When Jesus calls Peter Satan, rebuking him for trying to thwart Jesus’s mission, for trying to impose his own ideas and his own mission that were based on the world’s values, it’s a little like when Sportcoat goes out and shoots off Deems’s ear. He needed to get his attention. He had done a lot of teaching and been hands on in instruction, but when the worldly powers took hold and the corruption was setting in, then it was time for strong rebuke. Am I talking about Jesus or Sportcoat? Yes.


So this is the message. Following Jesus is more than declaring that he is the Messiah. It’s not about the title but the mission. Jesus’s mission. And Jesus’s mission is subversive. It will result in rejection and, ultimately, death. 

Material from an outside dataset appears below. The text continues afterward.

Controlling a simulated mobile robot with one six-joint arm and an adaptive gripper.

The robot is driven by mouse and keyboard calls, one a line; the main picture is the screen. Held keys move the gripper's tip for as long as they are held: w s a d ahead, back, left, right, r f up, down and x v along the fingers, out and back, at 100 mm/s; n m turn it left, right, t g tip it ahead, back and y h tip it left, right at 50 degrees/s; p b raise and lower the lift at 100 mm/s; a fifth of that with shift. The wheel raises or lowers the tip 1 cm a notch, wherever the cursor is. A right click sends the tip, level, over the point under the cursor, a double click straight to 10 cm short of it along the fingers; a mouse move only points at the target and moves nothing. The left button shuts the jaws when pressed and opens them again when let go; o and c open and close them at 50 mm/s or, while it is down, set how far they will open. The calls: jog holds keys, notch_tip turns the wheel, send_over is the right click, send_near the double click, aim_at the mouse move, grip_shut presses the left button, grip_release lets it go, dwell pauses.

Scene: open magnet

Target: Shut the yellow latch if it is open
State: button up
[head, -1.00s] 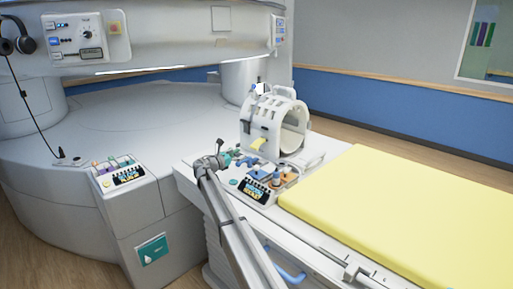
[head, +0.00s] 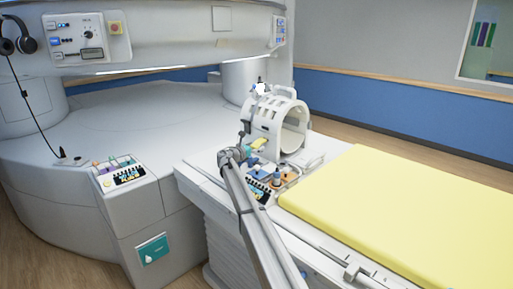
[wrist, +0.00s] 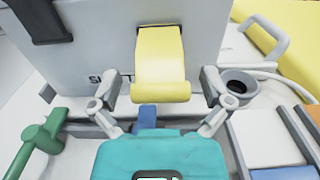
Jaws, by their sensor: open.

But Jesus also knew that his death would not be the last word, as we will see again ourselves on Easter. Jesus knew that God would redeem him, just as Abraham knew that God would make good on God’s promises. And so he could stand fast in his integrity and live out his countercultural mission to give people - all of ‘em - true life. And so can we.


These are big words. Integrity, oppression, redemption, opposition, countercultural, salvation, subversive, dismantling. This is a big question, what does it profit us to gain the world if it means we lose our lives? As we continue toward the cross and resurrection this Lent, may Jesus break through the noise of the world to get our attention, and make these be more than just words.